#### Records for this exercise ####

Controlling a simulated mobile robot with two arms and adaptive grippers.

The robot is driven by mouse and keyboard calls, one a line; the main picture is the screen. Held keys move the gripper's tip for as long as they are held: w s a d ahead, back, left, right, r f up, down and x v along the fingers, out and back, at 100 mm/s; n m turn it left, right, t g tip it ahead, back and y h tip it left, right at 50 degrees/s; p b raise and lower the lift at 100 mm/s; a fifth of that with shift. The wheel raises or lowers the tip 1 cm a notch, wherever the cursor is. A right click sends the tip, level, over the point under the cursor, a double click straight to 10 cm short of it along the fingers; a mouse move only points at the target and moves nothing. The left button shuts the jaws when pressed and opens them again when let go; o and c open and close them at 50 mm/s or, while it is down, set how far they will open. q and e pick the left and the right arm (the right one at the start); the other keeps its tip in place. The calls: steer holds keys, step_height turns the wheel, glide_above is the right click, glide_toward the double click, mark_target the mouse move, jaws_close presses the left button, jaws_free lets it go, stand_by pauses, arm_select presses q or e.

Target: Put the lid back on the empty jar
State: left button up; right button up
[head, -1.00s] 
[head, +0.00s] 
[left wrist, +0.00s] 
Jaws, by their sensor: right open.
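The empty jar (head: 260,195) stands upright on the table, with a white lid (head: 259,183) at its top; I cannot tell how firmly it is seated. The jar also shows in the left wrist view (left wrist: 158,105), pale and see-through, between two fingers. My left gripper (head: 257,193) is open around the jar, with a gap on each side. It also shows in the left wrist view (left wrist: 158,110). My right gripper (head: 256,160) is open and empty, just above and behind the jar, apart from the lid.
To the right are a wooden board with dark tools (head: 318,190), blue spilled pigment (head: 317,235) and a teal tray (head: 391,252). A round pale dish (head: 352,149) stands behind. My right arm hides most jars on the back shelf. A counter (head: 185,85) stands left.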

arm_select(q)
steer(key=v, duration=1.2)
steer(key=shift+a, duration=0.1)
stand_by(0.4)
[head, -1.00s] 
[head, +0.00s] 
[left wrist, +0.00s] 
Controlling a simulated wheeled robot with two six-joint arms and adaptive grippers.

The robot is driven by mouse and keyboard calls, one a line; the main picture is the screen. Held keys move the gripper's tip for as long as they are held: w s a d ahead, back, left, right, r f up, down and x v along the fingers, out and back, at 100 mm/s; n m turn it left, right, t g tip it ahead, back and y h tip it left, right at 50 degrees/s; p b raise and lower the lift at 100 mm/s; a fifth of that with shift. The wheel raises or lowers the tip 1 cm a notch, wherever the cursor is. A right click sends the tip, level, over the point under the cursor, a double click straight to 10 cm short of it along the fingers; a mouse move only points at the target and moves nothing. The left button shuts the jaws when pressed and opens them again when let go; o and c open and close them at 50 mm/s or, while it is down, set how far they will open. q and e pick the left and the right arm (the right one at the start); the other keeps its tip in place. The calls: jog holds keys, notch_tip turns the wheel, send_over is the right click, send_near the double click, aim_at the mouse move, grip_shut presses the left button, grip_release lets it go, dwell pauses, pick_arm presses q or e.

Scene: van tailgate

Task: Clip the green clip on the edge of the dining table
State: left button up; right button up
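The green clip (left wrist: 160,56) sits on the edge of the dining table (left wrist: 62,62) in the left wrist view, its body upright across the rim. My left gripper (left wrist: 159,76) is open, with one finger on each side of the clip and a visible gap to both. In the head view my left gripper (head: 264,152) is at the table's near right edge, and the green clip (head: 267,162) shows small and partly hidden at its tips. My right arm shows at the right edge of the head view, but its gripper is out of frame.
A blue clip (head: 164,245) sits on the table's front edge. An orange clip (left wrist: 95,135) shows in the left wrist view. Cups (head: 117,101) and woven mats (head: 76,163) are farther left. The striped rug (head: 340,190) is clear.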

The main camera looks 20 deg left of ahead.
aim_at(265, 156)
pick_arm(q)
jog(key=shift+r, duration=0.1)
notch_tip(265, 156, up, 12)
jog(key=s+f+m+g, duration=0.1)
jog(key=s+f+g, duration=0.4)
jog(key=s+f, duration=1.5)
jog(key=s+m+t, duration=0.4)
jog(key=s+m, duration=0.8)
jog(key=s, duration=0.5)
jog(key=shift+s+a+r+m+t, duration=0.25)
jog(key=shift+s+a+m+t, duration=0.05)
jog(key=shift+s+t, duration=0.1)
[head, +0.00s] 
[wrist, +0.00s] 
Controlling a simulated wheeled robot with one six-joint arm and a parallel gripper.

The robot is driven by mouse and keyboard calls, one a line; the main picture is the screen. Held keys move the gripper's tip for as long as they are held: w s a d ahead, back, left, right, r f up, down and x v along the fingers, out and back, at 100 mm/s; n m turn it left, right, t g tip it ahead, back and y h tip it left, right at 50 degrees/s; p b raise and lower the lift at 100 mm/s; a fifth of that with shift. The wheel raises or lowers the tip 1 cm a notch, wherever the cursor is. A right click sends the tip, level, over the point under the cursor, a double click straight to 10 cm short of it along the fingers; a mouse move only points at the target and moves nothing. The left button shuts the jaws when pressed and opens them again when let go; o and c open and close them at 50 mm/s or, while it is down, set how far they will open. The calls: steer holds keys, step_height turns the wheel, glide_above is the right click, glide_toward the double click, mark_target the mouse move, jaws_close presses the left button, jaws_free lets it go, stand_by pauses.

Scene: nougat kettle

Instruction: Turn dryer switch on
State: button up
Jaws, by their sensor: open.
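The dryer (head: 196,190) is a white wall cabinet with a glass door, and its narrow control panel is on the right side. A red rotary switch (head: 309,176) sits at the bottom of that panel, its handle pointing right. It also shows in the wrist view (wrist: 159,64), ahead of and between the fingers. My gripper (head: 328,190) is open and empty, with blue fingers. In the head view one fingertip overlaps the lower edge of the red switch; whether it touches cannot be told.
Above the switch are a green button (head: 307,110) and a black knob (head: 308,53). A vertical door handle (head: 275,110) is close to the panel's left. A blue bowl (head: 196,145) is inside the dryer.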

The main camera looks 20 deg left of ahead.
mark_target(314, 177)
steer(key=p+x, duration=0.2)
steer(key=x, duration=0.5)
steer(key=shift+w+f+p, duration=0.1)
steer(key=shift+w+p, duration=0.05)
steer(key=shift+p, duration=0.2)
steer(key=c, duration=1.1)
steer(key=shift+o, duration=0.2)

####

** Task details **
List the lines of the records where "Scene" occurs.

** Task solution **
Scene: van tailgate
Scene: nougat kettle

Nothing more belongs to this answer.